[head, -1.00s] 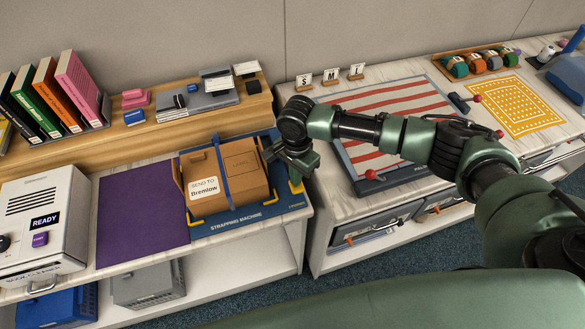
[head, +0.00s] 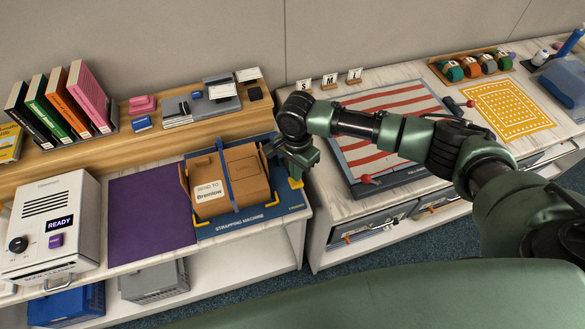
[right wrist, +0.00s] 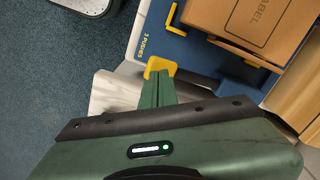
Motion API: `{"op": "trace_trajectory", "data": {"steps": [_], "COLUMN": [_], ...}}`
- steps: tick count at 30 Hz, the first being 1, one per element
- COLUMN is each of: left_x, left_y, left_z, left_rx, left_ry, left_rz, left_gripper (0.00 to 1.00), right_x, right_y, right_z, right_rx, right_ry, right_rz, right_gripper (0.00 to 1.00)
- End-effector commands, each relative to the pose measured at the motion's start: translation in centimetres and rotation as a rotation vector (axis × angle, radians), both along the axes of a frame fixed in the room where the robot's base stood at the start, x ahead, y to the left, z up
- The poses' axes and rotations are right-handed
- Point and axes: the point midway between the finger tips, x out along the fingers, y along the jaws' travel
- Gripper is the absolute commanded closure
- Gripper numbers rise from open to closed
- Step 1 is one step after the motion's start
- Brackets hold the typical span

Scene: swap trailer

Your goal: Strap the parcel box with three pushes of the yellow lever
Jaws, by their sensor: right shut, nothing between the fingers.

**WHAT NEEDS TO BE DONE**
Only the lines from the one that contains "- Gripper numbers rise from open to closed" through the last line should be repeated, each exactly as it stands, with both ends included.

**RESULT FOR THIS TASK**
- Gripper numbers rise from open to closed
- Step 1 is one step after the motion's start
- Brackets hold the typical span

Scene: swap trailer

Your goal: Strap the parcel box with three pushes of the yellow lever
Jaws, by their sensor: right shut, nothing between the fingers.

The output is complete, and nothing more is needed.